If `int_0^25e^(x-[x])dx=k(e-1)`, then the value of k is equal to

To solve the integral \( \int_0^{25} e^{x - [x]} \, dx = k(e - 1) \), we will follow these steps: ### Step 1: Understand the integrand The expression \( x - [x] \) represents the fractional part of \( x \), denoted as \( \{x\} \).

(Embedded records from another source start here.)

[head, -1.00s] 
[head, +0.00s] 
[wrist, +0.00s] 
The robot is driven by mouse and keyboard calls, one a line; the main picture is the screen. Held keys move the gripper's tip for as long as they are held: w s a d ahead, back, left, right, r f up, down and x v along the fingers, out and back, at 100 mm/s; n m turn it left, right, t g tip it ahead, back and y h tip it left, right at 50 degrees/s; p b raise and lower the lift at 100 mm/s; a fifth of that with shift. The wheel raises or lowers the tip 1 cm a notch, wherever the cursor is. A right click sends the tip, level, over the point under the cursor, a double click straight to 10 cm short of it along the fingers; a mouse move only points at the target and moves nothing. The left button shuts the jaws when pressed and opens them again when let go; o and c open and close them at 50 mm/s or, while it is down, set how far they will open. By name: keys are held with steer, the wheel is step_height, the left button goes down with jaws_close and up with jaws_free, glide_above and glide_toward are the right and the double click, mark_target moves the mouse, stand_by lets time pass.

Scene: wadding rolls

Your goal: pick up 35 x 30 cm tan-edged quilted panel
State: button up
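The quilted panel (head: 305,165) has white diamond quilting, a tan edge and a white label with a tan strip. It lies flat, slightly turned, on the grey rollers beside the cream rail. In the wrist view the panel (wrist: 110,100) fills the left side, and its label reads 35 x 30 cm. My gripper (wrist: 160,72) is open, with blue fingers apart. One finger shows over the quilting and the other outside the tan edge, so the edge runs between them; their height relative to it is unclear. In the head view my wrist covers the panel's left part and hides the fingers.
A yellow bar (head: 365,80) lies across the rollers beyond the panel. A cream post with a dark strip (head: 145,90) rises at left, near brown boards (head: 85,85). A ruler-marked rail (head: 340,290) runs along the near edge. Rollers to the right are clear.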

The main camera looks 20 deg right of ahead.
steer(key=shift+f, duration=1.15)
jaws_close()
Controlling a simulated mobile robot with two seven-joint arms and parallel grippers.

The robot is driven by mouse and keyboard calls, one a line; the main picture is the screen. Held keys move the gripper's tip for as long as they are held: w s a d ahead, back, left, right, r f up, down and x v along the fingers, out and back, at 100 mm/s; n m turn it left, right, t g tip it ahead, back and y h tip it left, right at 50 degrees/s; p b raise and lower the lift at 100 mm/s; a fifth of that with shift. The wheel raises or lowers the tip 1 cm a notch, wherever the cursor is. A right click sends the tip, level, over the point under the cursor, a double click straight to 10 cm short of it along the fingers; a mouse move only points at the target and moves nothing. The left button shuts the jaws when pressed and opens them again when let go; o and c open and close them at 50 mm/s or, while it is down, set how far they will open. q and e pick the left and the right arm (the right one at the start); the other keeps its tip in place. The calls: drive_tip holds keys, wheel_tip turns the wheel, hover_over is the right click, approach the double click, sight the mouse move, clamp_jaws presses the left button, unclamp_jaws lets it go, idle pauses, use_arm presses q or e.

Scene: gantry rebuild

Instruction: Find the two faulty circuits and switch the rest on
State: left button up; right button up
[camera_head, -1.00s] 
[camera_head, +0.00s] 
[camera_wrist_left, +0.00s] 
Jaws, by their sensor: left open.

This function has a period of 1, meaning it repeats every integer. ### Step 2: Rewrite the integral Since the function \( e^{x - [x]} = e^{\{x\}} \) is periodic with a period of 1, we can break the integral from 0 to 25 into 25 intervals of length 1: \[ \int_0^{25} e^{x - [x]} \, dx = \sum_{n=0}^{24} \int_n^{n+1} e^{x - [x]} \, dx \] This simplifies to: \[ \int_0^{25} e^{x - [x]} \, dx = \sum_{n=0}^{24} \int_0^1 e^{x} \, dx \] ### Step 3: Evaluate the integral over one period Now we need to compute \( \int_0^1 e^{x} \, dx \): \[ \int_0^1 e^{x} \, dx = [e^{x}]_0^1 = e^1 - e^0 = e - 1 \] ### Step 4: Sum the contributions from each interval Since there are 25 intervals from 0 to 25, we have: \[ \int_0^{25} e^{x - [x]} \, dx = 25 \int_0^1 e^{x} \, dx = 25(e - 1) \] ### Step 5: Set the equation equal to the given expression We know from the problem statement that: \[ \int_0^{25} e^{x - [x]} \, dx = k(e - 1) \] Thus, we can equate: \[ 25(e - 1) = k(e - 1) \] ### Step 6: Solve for \( k \) Assuming \( e - 1 \neq 0 \) (which is true since \( e \approx 2.718 \)), we can divide both sides by \( e - 1 \): \[ k = 25 \] ### Conclusion The value of \( k \) is \( \boxed{25} \).